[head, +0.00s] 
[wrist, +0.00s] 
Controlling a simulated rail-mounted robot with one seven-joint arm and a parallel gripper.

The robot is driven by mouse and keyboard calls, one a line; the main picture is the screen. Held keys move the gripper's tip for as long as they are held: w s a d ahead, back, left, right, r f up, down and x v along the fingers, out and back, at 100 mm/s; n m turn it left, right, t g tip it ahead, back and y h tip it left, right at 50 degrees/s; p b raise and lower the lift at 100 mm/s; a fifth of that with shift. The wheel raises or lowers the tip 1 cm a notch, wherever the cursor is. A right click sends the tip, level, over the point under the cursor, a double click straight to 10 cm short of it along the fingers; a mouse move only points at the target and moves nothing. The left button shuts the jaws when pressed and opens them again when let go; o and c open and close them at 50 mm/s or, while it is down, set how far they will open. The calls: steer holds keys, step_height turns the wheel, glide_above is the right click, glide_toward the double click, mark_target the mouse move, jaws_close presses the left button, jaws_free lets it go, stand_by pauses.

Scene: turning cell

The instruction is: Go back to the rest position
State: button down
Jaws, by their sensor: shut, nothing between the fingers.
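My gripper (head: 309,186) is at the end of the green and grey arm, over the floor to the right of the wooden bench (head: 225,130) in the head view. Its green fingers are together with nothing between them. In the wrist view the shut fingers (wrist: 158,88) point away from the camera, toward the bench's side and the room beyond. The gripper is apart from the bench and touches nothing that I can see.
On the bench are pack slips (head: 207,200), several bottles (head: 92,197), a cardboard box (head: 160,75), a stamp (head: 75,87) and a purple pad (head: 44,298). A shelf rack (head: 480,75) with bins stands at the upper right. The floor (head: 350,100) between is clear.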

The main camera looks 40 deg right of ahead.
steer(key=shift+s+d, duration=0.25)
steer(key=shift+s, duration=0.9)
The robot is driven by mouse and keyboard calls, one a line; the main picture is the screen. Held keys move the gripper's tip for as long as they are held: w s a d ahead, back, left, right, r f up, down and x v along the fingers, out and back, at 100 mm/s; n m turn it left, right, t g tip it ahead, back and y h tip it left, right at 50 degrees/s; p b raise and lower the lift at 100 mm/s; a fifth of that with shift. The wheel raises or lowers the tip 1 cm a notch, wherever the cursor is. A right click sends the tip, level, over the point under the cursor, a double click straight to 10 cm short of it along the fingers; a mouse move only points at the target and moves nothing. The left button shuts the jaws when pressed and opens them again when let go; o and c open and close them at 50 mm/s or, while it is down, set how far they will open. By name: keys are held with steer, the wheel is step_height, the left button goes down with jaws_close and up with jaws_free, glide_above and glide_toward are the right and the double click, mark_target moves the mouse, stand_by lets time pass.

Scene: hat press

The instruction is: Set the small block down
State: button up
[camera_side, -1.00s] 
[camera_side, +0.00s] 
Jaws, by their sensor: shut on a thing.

* _WRITTEN REQUEST_
Copy the records above exactly, beginning at the line that contains "[wrist, +0.00s]" and stopping after the line that contains "Controlling a simulated".

* _RESULT OF THE EXERCISE_
[wrist, +0.00s] 
Controlling a simulated rail-mounted robot with one seven-joint arm and a parallel gripper.

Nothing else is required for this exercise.